Sometimes, it's even about plants and gardening...

Sunday 19 January 2014

Spring Projects

It's only mid-January, but in contrast to last year's bitter cold weather, it feels as if we've skipped straight from autumn to spring.  This little snowdrop was photographed at Trentham Gardens less than a week ago, and there are early green shoots and flowers peeping through at home too.

It would all be lovely, if it wasn't generally so wet and windy.  I'd rather garden in colder but crisper conditions, and in fact a persistent chesty cough, picked up on our travels south for Christmas, has stopped me feeling much like gardening at all.  I did take advantage of a bright morning to tidy our back garden and found a few little gems starting to show through.
It's great to see the Hamamellis in flower, as I though it was dead last year when there was no sign of life at all.  It seems it was just settling in!  It gives some idea of how mild things have been that its flowering at about the same time as those we saw at the Hillier Arboretum, two-hundred miles south and about five hundred feet closer to sea level!

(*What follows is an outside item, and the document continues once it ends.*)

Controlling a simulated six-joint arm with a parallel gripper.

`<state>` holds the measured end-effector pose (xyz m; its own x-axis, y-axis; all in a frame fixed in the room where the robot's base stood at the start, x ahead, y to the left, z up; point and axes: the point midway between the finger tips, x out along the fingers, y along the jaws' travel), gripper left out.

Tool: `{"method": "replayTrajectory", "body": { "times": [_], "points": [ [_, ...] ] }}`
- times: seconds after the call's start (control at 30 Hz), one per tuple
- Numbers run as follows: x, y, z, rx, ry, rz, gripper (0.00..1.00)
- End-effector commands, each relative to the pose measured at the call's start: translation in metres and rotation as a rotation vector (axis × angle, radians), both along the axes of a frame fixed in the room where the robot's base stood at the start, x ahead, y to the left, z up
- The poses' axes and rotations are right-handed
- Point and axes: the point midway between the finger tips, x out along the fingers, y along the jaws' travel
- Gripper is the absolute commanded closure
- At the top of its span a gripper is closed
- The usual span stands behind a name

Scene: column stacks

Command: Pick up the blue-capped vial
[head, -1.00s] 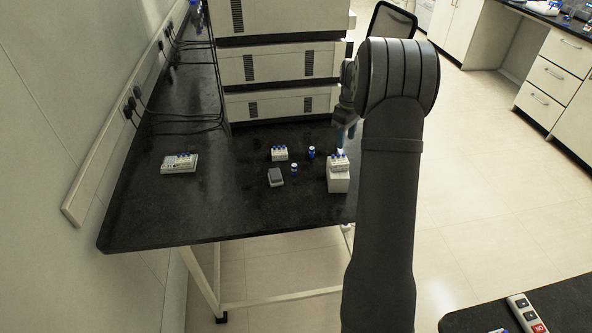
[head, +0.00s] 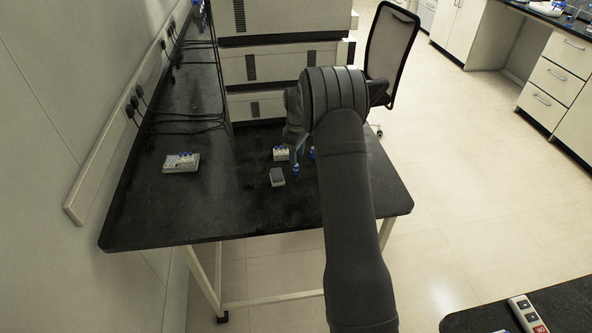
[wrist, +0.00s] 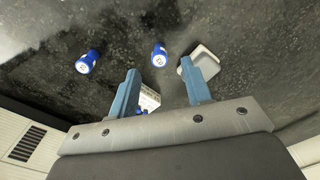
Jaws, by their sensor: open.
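Two loose blue-capped vials stand on the black bench. The nearer one (head: 296,172) is beside a small grey box and directly below my gripper (head: 295,152); it also shows in the wrist view (wrist: 158,54). The other vial (head: 313,152) is a little farther back and right, and in the wrist view it (wrist: 87,62) lies left of the fingers. My gripper (wrist: 158,68) is open and empty, its two blue fingers apart. In the wrist view the nearer vial appears just beyond the fingertips, between them. Its exact height gap cannot be told.
The grey box (head: 277,177) sits left of the nearer vial. A small white rack with vials (head: 280,153) stands behind, and another rack (head: 181,162) lies far left. Stacked instruments (head: 281,67) fill the back. The front bench is clear; my arm hides part of the right side.

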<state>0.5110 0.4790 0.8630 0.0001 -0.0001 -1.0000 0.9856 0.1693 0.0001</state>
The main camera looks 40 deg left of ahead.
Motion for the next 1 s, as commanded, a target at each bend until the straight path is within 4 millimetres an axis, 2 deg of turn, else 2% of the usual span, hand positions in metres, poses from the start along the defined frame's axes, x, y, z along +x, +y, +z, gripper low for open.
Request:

The snowdrops are tucked away in a shady corner at the bottom of the garden, but will be out soon, well ahead of their usual date, so I'll have to watch the news for the status of the Rode Hall display, which will also reach its peak earlier at this rate.
I've remembered to remove the old foliage from the Hellebores this year, so when they do burst into flower they should be even more of a spectacle than usual - I love hellebores, and its a treat to have soil they like.  Another winter favourite doing well is the 'Christmas box' Sarcoccoca humilis - I must strike as many cuttings as possible this year and get some more plants dotted around the garden for winter scent and structure, as they always look so glossy.  I did hope to edge the herb garden with it, but I'll need a lot of cuttings to make that idea work!
Back indoors, I've been working on a couple more writing projects - the continuation (and conclusion) of the saga set around the Solent Welfare Rights Project and another story entirely with a completely new set of characters focused around this part of the world and centred on the redoubtable 'Narrowboat Daphne'.  Both are a long way from being fit for human consumption! 

Plans to turn 'Limited Capability', the Kindle-based serial, into a proper paperback book (or two) have been put on hold by computer problems at the home of my self-publishing outfit Completelynovel.  I did wonder if they'd been conned into buying a load of second-hand computer gear off Iain Duncan Smith and the DWP, as they've had glitches aplenty since Christmas, but luckily (unlike the Universal Credit project) it does appear that everything is back under control again and to their credit the team have been open and honest about what's been happening and kept everyone up to date with progress and pitfalls at every stage of the process.  So now I need to sort out a cover design (or two) and get on with it.

However, this is supposed to be a gardening blog, and those of my readers who want horticultural humour and weird taters won't thank me for blathering on about my literary pretentions, especially as I'm planning something of a 'relaunch' of the original books as 'Severe Discomfort' reaches its official first anniversary.  So all the aspiring author stuff is going to be shuffled off to a brand new blog and this one will just be about plants, gardens, fruit and veg.  I'm sure there will still be occasional side-swipes at the 'Daily Mail' - I just can't help myself, people - though with one of their councillors apparently suggesting, without a hint of irony, that our flood-filled winter is retribution for the Government's legislation to allow Gay Marriage, I think UKIP might be the butt of one or two snippets of political satire too. 

I wonder if I've got a potato somewhere that looks like Nigel Farage?